January 14, 2013
New federal skilled trades program a key step
Construction Corner | Korky Koroluk
One of the good-news stories in the construction industry in the year just ended was the announcement of the new federal skilled-trades program, which will make it easier for employers to bring in skilled trades from other countries.
First announced in April, the program has now been launched, and it holds out some promise that the present and future shortage of some skilled trades will be met during the next decade.
It’s an important step and the government deserves credit for taking it.
But, will it really solve our industry’s labour problem? The program may ease the problem somewhat, but solve it? Not likely.
The bigger problem is that there are skilled-labour shortages in other countries as well, including the United States. Internationally, the competition for the skilled tradespeople available is stiff and getting stiffer.
Early in December, The Economist, a prestigious international business publication, reported on a large study carried out by McKinsey, a large consulting firm. It was not good news.
McKinsey has closely followed the labour markets in nine countries: Brazil, Britain, Germany, India, Mexico, Morocco, Saudi Arabia, Turkey and the U.S., and found that only 43 per cent of employers in those nations feel they can find enough skilled entry-level workers.
It found that middle-sized firms — those with between 50 and 500 workers — have, on average, 13 entry-level jobs empty, while large employers have 27 vacancies.

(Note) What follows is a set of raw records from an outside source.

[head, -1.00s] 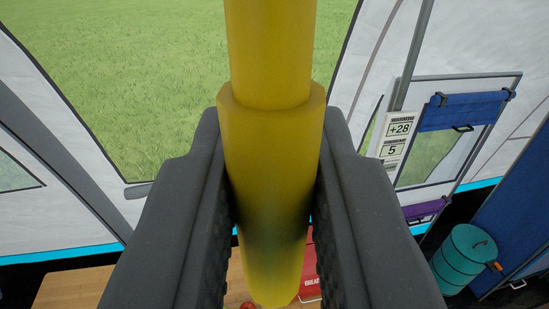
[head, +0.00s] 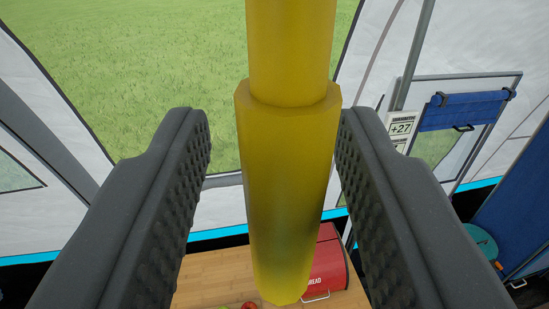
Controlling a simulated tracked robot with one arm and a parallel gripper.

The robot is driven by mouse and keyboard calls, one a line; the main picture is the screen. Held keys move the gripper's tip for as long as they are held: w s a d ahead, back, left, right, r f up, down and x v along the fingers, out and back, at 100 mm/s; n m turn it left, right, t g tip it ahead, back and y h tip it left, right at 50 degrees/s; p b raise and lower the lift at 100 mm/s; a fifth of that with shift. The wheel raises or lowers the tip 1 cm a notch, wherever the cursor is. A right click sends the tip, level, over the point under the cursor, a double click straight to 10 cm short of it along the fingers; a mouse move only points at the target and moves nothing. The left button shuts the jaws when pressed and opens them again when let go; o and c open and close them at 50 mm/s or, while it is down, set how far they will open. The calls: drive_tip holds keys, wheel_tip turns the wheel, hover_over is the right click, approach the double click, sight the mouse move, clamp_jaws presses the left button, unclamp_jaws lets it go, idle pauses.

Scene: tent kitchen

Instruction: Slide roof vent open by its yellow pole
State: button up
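The yellow pole (head: 288,150) hangs down through the middle of the head view. It has a thinner upper shaft and a thicker lower grip that ends near the bottom edge. My gripper (head: 272,125) is open around the thick grip, one dark ridged finger on each side. There is a clear gap at the left finger and a narrow one at the right finger. The roof vent at the top of the pole is out of view.
Below are a wooden counter (head: 215,275), a red bread box (head: 328,268) and a red round item (head: 249,306). A thermometer sign (head: 402,127) reading +27 hangs at right, near a blue rolled window cover (head: 462,110). A teal container (head: 482,241) stands lower right.

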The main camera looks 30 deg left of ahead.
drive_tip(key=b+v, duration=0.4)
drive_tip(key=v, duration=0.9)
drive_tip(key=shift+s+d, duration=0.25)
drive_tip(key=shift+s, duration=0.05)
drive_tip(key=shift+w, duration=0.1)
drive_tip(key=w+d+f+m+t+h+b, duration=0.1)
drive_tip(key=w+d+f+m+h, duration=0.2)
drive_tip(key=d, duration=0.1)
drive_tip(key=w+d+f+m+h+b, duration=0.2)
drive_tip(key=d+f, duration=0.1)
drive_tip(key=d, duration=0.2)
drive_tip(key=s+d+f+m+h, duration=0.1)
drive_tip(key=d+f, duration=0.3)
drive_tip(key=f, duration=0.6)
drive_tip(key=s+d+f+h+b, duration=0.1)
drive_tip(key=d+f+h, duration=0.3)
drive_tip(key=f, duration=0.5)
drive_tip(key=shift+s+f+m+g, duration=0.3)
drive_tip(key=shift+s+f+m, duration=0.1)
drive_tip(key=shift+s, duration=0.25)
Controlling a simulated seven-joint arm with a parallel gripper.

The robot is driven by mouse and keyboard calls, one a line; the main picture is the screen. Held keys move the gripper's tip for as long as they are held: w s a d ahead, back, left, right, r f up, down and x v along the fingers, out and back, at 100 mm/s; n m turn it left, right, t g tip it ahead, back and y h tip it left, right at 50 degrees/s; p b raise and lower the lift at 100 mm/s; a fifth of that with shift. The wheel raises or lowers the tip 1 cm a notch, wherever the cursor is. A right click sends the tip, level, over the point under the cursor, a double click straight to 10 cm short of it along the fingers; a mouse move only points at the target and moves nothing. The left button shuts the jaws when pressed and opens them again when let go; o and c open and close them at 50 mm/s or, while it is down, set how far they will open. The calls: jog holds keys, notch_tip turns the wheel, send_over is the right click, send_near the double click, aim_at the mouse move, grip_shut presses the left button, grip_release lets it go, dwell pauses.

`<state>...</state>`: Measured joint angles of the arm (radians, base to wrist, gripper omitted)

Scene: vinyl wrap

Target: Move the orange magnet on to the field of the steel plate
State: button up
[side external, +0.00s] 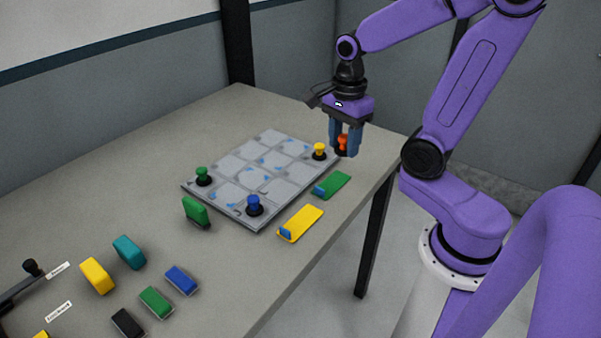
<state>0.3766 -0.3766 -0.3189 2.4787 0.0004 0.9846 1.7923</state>
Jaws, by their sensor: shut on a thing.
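The orange magnet (342,141) is between the fingers of my gripper (344,148), which is shut on it. They are at the right back corner of the steel plate (241,205); I cannot tell whether the magnet touches the plate or hangs just above it. The plate is grey, marked in a grid of lighter squares with small blue patches. A yellow magnet (319,151) stands on the plate just left of my gripper.
A green scraper-like piece (331,185) and a yellow one (300,223) lie right of the plate. A green block (195,211) stands close to its front left edge. Several coloured blocks, including a teal one (129,252), lie at the front left. The table's right edge is near my gripper.

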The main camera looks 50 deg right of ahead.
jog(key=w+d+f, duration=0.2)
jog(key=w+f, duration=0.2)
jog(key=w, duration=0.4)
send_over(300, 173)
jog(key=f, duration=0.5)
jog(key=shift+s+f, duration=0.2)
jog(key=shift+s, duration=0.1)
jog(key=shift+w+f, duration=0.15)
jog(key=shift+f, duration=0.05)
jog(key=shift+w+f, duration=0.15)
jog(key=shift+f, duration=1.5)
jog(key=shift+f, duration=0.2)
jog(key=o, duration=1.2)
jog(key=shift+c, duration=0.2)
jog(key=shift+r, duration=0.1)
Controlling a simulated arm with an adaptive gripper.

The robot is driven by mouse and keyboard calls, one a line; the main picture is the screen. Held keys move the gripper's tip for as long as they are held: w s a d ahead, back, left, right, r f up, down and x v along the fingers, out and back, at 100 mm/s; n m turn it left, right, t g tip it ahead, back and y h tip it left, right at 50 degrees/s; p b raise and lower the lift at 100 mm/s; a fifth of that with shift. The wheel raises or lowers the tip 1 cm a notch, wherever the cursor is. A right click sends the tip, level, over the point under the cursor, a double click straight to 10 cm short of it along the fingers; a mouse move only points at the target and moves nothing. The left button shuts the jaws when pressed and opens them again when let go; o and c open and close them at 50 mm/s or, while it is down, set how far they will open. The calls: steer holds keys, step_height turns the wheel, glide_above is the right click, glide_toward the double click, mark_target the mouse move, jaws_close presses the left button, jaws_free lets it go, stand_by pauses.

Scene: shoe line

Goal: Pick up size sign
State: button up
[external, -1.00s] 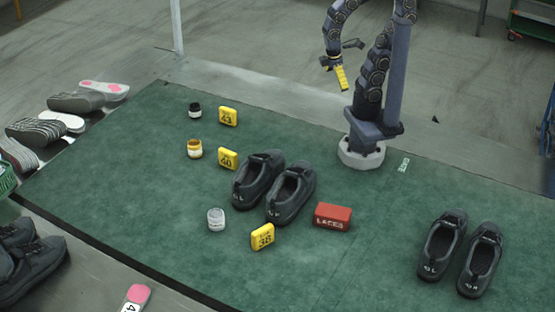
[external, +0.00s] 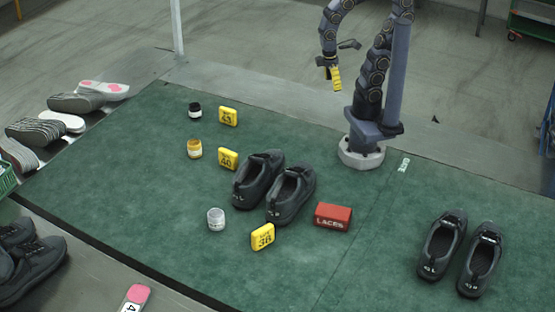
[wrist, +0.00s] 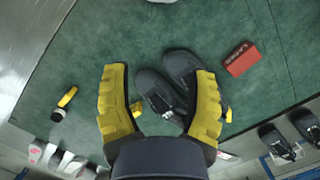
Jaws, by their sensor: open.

The study found that in parts of Europe and the Middle East, more than a quarter of people between the ages of 15 and 24 do not have jobs.
In some areas, such as Spain and Egypt, the figure is more than half.
Globally, hundreds of millions of young people are either unemployed or underemployed, so why can’t employers find workers?
McKinsey argues that a big part of the problem is that educators and employers live in parallel worlds, and that a key part of the solutions is to bring those worlds together.
People from both worlds must cross over and learn about problems first-hand, and students must be able to move seamlessly between the two.
In many parts of the world, and certainly in North America, the great tech boom of two decades ago led to guidance counsellors streaming most students into technical educations.
Attending trade schools was an option that many counsellors simply didn’t suggest.
The money was in high tech, so channel your students toward high tech — even if they weren’t especially interested. It was a tragic example of short-sightedness.
In the U.S., there should be no shortage of skilled tradespeople.
After all, the construction industry there shed 2.2 million workers during the recent recession.
So now that the American industry is beginning to rebound, there should be lots of people looking for work, right? Well, no.
When the recession threw all those people out of work, many left the construction field entirely, retired or moved looking for work, leaving some markets — Texas, Arizona, Iowa and Florida among them — short of labour.
Many of those workers became truck drivers, factory workers or found work in the country’s booming oil and natural gas fields.
At the same time, the Baby Boom generation was beginning to retire, and school guidance counsellors continued to promote the idea of a college education or training in high-tech fields.
So, federal programs here and there are simply not going to bridge the gap between jobs available and workers available.
We’re going to have to do more — and one of the best ideas around is to increase worker productivity by changing the way we build many of our buildings, and thus reduce the demand for workers in conventional construction.
A firm working on a project in Brooklyn, N.Y., may have at least a partial answer, and I’ll come back to that in an upcoming column.